Tuesday, January 09, 2007

Distributed SOA

Nice article on distributed SOA

It's hard to turn anywhere today without seeing something about
service-oriented architecture, or SOA, and a debate about the "right"
way to do it. That's not surprising, I guess, since every new
computing trend generates debate and every vendor tries to promote
their technology as the right technology – the right product – that
will allow customers to take the most advantage of a new approach.
It's a scramble as vendors try to aggressively reposition their
existing product suites to take advantage of customer interest in a
hot IT trend. It's unfortunate, though, because this behavior often
creates a lot of confusion and potential disillusionment, as promises
made often do not turn into promises kept and technology solutions
sold as appropriate for SOA may turn out not to be.

To set the right perspective on this, it's important to note that SOA
is, by definition, distributed. The purpose of a service is to
communicate remotely with another service, typically to share data.
The purpose of an SOA is to change the approach of IT from building
bespoke, monolithic applications to building applications that are
developed and integrated more and more using assets from a collection
of shared, reusable functionality, i.e. services.

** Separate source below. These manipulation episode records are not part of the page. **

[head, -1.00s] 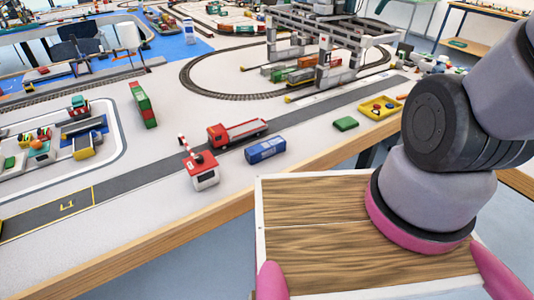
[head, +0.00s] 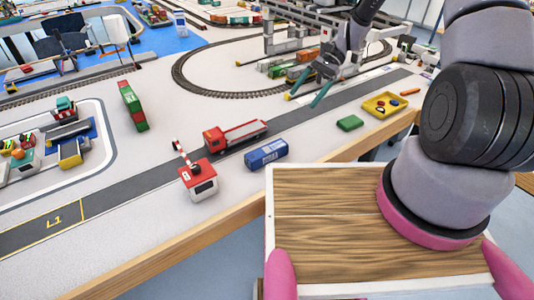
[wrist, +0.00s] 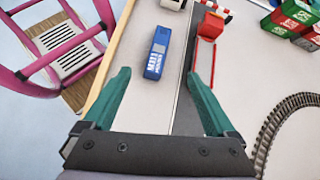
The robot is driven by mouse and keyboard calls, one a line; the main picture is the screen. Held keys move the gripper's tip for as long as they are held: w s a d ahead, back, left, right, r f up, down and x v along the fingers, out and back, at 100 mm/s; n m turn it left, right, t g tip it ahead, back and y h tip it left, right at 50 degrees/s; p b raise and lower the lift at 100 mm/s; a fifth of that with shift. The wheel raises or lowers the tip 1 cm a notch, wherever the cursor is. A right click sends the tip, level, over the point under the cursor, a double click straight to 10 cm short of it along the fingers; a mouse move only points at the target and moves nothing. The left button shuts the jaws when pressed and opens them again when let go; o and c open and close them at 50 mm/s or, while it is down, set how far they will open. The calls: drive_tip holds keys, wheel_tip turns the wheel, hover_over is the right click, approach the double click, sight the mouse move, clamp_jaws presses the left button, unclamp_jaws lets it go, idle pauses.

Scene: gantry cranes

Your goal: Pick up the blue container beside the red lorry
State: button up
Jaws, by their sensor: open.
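The blue container (head: 266,153) lies on the table beside the red lorry (head: 236,134), on the lorry's front side near the wooden table edge. The lorry has a red cab and an empty-looking flat bed. My gripper (head: 307,88) is open and empty above the table, to the right of and beyond the container. In the wrist view the blue container (wrist: 158,52) shows ahead of my gripper (wrist: 160,85), roughly between its green fingers but apart from them. The red lorry (wrist: 208,36) shows right of the container there.
A white hut with a red roof (head: 199,180) and a barrier stands left of the container. A green block (head: 350,123) and a yellow tray (head: 384,105) lie to the right. A gantry crane (head: 335,60) and oval rail track stand behind.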

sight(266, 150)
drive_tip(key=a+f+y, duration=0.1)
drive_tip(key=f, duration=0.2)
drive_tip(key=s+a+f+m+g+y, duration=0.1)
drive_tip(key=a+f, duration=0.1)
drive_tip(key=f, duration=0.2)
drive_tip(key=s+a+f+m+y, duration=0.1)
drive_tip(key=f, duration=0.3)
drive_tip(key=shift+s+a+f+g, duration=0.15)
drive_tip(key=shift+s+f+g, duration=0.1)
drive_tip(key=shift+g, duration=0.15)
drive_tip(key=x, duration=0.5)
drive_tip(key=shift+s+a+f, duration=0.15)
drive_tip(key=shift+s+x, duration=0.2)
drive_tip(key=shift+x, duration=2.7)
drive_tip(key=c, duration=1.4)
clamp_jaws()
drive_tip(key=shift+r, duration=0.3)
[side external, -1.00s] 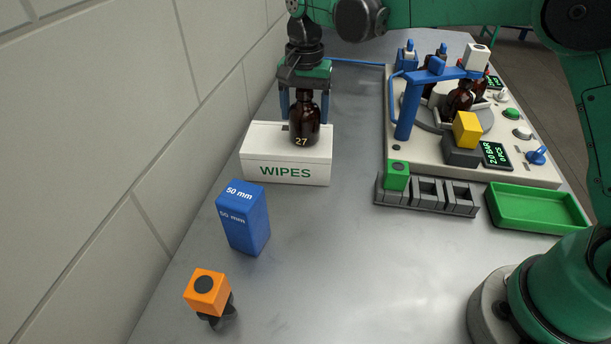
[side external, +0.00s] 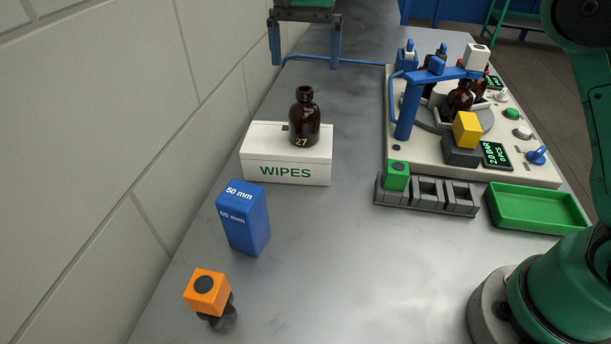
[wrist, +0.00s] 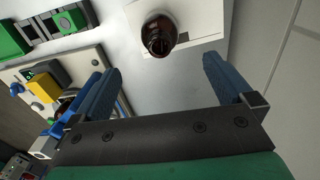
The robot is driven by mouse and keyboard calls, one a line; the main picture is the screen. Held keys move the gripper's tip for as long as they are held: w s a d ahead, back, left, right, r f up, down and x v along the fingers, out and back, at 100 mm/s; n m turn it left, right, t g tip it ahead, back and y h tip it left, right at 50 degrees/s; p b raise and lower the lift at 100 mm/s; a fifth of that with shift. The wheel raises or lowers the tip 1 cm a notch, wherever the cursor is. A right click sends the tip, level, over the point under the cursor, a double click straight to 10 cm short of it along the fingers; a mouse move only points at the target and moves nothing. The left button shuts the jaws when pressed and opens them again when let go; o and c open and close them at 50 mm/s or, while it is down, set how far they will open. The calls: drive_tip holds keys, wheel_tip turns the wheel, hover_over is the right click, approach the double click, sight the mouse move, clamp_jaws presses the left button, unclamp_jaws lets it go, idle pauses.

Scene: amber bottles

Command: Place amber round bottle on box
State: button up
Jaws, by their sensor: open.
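The amber round bottle (side external: 304,117), marked 27, stands upright on top of the white WIPES box (side external: 262,171). In the wrist view the bottle (wrist: 159,35) is seen from above, with its open mouth towards the camera, on the white box (wrist: 205,22). My gripper (side external: 304,62) is open and empty, above and behind the bottle in the side external view, clear of it. In the wrist view its two blue fingers (wrist: 164,75) are spread wide with nothing between them.
A blue 50 mm block (side external: 243,222) and an orange-topped piece (side external: 208,293) stand in front of the box. To the right are a fixture with a turntable and bottles (side external: 420,140), a grey slotted rack (side external: 428,197) and a green tray (side external: 538,210). The central table is clear.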

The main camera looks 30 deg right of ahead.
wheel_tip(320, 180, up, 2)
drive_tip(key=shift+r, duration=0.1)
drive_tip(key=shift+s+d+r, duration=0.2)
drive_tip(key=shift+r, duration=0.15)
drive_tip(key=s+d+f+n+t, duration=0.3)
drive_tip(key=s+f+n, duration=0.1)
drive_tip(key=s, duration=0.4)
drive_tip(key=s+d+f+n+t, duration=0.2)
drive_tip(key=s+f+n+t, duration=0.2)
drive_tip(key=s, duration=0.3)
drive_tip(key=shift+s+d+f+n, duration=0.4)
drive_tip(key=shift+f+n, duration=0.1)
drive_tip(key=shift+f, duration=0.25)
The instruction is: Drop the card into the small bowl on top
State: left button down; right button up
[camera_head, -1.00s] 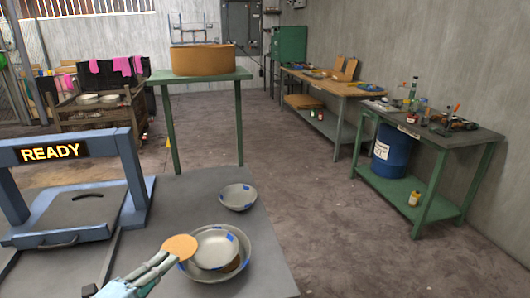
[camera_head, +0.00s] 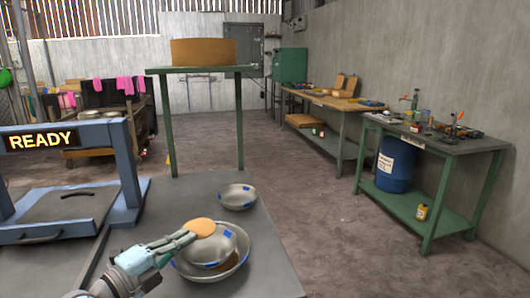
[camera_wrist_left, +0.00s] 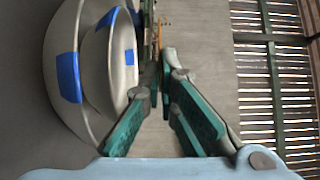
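A round tan card (camera_head: 201,227) is held by its edge in my left gripper (camera_head: 188,237), whose fingers are closed together. In the head view the card overlaps the far left rim of the small bowl (camera_head: 222,248). The small grey bowl with blue marks sits inside a larger bowl (camera_head: 243,262) on the table. In the left wrist view the small bowl (camera_wrist_left: 101,75) and large bowl (camera_wrist_left: 58,50) stand left of my left gripper (camera_wrist_left: 157,50). The height of the card above the rim is hard to tell. My right gripper is out of view.
Another grey bowl (camera_head: 237,197) stands behind the stack on the grey table (camera_head: 180,200). A blue frame with a READY sign (camera_head: 44,140) stands at the left. The table front right of the stack is clear.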

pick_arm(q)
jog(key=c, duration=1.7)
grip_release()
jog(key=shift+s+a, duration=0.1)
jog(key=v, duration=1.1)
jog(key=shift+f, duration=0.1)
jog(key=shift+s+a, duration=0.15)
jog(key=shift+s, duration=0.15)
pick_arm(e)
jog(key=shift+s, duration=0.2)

A distributed SOA infrastructure represents the easiest way to deploy
and consume shared, reusable services, facilitating incremental
adoption (both economically and technically) and enable greater
deployment flexibility, adaptability and maintainability (e.g., single
services can be certified for update more easily than an entire
application) .

Unfortunately, centralized approaches to SOA infrastructure continue
to be developed and proposed. Vendors will go to great lengths to
convince the technology buying public that what they're offering is
already SOA compliant, always was, always will be and was truly
designed from the beginning to facilitate their customers' move to
SOA, no matter whether it was originally designed to be a JEE
application server or EAI system.

In other words, vendors taking an opposing view to distributed SOA
infrastructure often do so because that's the nature of the software
infrastructure they already have. A refried EAI hub or JEE-based stack
or any other solution that requires request messages to be passed
through a central control point, cannot be considered truly
distributed since all access to services must be routed through a
central hub or a server. This centralized approach to SOA adds cost,
limits reuse, reduces flexibility and introduces a potentially
expensive bottleneck. In the worst case it could even negate the
reasons for moving to SOA in the first place. People are bound to be
disappointed if the flexibility of their SOA infrastructure does not
meet their requirements.

One only has to look to the World Wide Web to see an example of a
distributed application that very successfully meets its users'
requirements. The Web is the largest distributed application ever
built and it's distributed by nature, like an SOA should be. When you
use a browser to click on a link to a URL, your request is not routed
through some kind of central controlling authority deployed in a
server or a hub. Your request goes directly from your browser to the
Web server hosting the page you have requested. This approach works
fine for the Web and it also works fine for an enterprise's SOA. Web
endpoints can be updated individually without breaking clients,
affecting other sites or requiring any update to a central hub or
server, since requests do not have to pass through one in the first
place. A good SOA infrastructure also supports these capabilities.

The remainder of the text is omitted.